Exactly repeat the lines starting at the one that holds "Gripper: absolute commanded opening" and ending at the one that holds "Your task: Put". Both end lines count; leave out everything else.

Saved entries
········

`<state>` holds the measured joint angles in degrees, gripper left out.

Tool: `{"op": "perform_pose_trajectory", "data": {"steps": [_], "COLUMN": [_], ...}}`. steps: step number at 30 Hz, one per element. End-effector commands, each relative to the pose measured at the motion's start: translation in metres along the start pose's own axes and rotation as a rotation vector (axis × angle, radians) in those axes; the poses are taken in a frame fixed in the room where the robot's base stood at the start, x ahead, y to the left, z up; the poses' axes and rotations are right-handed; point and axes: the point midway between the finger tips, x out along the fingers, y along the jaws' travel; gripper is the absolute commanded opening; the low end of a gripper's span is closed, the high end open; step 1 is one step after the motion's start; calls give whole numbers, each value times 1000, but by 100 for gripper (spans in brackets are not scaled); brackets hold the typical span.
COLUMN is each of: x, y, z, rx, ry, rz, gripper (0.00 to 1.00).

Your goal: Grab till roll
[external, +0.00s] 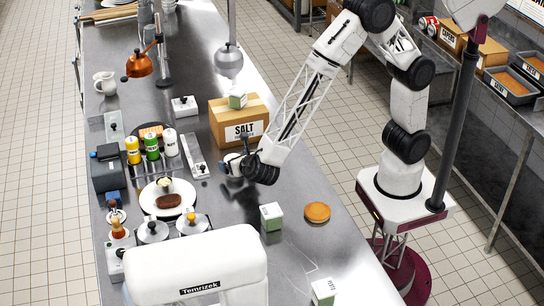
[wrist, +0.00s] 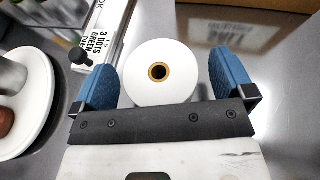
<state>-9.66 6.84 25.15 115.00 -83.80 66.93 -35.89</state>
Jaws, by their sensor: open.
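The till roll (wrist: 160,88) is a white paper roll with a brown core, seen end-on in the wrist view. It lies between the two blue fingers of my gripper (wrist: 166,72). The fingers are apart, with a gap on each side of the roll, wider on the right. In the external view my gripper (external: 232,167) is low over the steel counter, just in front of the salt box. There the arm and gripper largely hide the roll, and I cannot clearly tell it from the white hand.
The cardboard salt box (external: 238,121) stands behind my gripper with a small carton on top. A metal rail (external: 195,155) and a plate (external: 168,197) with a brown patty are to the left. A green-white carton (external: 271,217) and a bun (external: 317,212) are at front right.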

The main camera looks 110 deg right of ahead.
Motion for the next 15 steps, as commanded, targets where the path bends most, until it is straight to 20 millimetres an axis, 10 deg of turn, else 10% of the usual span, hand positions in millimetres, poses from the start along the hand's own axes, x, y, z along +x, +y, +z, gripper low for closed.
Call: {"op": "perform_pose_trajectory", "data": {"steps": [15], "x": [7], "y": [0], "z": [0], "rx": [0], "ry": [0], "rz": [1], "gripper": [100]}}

········

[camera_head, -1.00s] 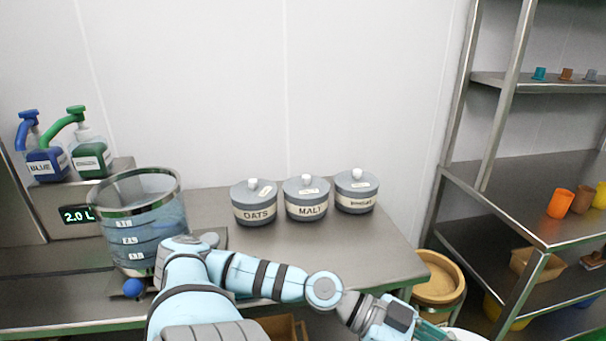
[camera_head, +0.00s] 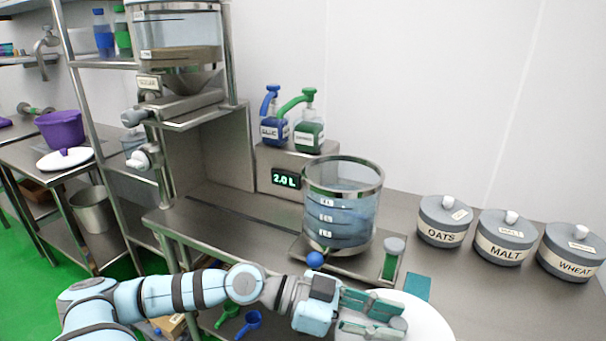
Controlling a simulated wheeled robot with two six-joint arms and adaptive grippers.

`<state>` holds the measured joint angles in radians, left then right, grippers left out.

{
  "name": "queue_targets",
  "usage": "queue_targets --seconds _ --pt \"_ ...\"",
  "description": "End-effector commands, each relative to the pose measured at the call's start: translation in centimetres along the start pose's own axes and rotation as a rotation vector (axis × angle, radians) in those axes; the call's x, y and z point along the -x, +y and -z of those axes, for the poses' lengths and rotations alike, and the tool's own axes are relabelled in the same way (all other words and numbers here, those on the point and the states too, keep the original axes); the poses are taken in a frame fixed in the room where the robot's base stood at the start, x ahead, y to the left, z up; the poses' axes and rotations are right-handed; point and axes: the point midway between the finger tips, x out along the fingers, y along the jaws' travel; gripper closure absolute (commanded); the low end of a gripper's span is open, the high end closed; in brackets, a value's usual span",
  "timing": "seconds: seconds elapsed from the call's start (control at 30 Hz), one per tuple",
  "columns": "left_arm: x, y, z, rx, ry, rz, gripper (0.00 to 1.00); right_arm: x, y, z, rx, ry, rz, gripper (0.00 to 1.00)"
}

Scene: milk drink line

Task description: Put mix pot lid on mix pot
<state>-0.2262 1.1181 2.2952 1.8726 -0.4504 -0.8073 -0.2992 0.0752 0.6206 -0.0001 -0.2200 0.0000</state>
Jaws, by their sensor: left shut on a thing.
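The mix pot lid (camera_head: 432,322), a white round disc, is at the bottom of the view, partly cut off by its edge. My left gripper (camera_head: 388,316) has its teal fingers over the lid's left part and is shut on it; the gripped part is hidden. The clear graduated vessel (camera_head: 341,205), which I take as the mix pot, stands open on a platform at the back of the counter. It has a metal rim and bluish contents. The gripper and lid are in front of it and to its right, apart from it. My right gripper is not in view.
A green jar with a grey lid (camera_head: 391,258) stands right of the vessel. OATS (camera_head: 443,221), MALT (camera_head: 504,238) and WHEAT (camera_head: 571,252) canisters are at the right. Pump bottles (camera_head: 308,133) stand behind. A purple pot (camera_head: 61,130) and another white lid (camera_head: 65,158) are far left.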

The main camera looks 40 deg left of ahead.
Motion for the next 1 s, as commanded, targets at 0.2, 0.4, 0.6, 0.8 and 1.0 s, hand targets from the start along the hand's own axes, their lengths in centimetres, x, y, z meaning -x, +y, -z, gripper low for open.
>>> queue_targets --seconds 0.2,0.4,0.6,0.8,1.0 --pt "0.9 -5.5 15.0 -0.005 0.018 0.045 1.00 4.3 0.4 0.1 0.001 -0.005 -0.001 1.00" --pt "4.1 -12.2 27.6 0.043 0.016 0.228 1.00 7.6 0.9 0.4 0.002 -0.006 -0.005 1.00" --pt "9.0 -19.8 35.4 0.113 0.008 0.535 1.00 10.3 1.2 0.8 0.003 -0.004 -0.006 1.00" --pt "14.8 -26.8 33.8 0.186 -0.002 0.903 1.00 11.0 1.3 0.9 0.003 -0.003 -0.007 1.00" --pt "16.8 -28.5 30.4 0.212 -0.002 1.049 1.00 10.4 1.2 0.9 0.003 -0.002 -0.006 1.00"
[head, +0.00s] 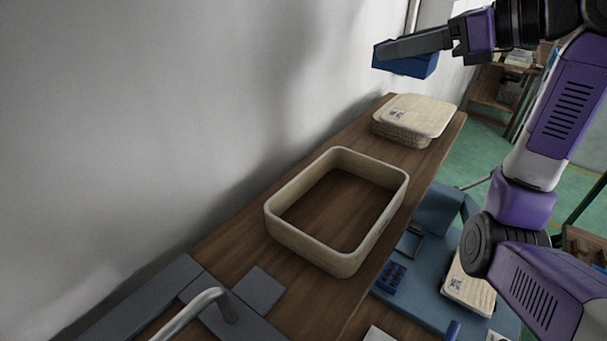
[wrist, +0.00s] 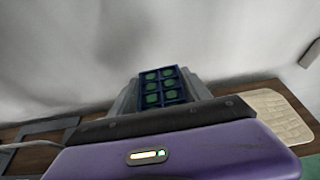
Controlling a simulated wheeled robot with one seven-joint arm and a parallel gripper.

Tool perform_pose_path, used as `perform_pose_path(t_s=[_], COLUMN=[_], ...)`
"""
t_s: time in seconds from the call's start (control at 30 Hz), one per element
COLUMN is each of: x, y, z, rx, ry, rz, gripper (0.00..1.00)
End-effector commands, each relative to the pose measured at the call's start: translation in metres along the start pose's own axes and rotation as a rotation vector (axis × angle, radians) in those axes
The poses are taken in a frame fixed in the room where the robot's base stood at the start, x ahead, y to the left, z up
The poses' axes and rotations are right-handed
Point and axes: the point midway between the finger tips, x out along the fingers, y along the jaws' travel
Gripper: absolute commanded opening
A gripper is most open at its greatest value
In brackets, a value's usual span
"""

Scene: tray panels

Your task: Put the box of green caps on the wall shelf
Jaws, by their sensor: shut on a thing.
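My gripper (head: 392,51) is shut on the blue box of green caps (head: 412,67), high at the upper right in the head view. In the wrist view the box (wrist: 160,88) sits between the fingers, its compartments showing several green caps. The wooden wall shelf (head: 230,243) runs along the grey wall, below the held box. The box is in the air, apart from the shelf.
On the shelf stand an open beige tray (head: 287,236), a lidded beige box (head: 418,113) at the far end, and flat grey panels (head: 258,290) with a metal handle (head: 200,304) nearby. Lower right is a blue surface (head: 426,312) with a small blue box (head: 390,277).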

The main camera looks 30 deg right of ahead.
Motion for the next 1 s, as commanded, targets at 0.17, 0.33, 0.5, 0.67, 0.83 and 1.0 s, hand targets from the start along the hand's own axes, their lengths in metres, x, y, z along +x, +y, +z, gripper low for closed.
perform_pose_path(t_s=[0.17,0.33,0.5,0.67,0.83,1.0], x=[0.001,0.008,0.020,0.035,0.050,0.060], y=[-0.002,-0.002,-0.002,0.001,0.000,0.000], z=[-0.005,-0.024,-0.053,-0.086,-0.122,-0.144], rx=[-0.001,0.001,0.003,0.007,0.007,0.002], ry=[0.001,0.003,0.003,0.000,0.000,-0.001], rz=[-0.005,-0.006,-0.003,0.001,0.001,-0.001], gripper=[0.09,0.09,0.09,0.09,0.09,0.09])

········

» **Expected output**:
Gripper: absolute commanded opening
A gripper is most open at its greatest value
In brackets, a value's usual span
"""

Scene: tray panels

Your task: Put the box of green caps on the wall shelf

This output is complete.